*** Stored data ***
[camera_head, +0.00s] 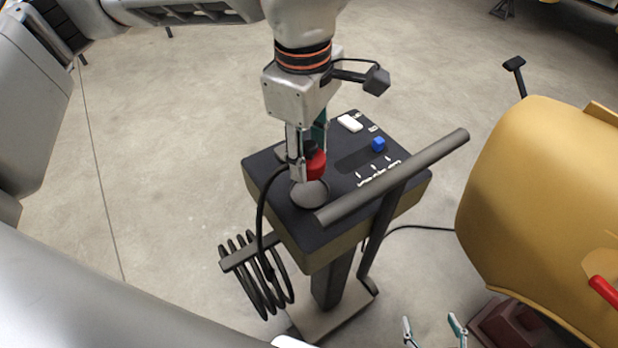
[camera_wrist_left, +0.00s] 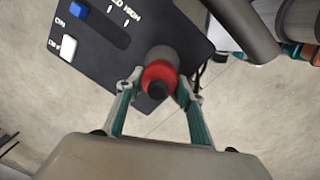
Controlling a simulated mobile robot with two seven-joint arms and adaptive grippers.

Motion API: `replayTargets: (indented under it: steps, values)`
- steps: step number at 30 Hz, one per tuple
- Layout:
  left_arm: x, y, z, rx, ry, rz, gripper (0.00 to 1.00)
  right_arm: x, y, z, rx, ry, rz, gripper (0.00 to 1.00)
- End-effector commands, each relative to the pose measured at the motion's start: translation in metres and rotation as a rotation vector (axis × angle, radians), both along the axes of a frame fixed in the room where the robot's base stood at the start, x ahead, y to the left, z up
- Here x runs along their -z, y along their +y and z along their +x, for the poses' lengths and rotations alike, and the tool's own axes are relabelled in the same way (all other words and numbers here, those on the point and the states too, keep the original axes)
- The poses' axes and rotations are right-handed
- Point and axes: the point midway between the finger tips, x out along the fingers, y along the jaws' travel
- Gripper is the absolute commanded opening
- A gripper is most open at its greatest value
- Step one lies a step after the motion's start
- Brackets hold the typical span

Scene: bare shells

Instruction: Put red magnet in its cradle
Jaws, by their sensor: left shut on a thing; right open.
***
Identify the lines above with the word "steps". Copy them.

> _Final result_
Motion API: `replayTargets: (indented under it: steps, values)`
- steps: step number at 30 Hz, one per tuple

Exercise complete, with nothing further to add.